> **The task**:
Only the number is wanted: how many lines of the data contain "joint"?

-- BEGIN Dataset extract --

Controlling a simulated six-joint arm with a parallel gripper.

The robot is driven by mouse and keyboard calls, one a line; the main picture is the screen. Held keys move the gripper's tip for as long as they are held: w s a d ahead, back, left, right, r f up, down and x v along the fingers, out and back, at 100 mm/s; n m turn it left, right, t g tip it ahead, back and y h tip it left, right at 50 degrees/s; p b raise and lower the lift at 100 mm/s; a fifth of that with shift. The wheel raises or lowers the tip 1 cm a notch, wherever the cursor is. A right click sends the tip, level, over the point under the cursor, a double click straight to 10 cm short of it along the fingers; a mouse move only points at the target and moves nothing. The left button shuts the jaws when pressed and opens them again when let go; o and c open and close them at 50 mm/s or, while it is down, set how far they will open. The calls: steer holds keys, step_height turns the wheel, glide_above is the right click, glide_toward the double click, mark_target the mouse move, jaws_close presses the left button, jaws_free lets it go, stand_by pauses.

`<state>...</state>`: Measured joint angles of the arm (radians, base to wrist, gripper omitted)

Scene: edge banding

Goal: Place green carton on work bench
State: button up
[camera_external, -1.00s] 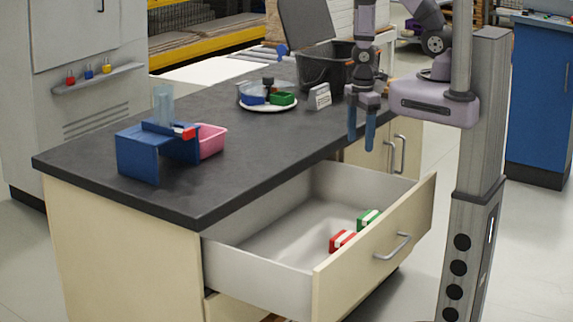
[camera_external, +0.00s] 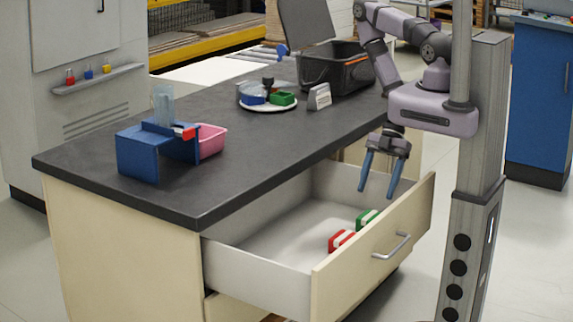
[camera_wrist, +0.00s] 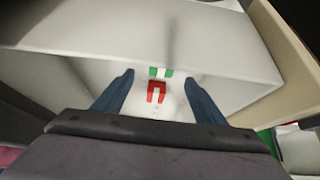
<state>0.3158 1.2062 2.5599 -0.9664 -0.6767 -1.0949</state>
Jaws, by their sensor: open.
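The green carton (camera_external: 367,218), with a white band, lies in the open drawer near its front panel. It also shows in the wrist view (camera_wrist: 161,72), ahead of and between the fingertips. A red carton with a white band (camera_external: 341,240) lies beside it in the drawer, and in the wrist view (camera_wrist: 156,92) it is just nearer than the green one. My gripper (camera_external: 378,194) is open and empty, pointing down over the drawer, above the green carton and apart from it. The work bench (camera_external: 240,150) has a dark top above the drawer.
The drawer's front panel (camera_external: 380,262) and side walls stand around the cartons. On the bench are a blue stand (camera_external: 138,157), a pink bin (camera_external: 211,140), a white plate with items (camera_external: 268,107), a small sign (camera_external: 319,96) and a black crate (camera_external: 338,68). The bench's middle is clear.

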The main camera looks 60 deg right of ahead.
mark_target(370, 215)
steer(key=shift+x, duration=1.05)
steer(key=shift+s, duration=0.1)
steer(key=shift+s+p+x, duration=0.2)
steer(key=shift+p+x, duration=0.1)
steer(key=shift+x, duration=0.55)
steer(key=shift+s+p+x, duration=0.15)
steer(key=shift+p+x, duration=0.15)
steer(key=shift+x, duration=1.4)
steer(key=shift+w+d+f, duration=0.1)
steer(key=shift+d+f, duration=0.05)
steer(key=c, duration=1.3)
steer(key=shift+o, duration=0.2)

-- END Dataset extract --

> **Response to the task**:
2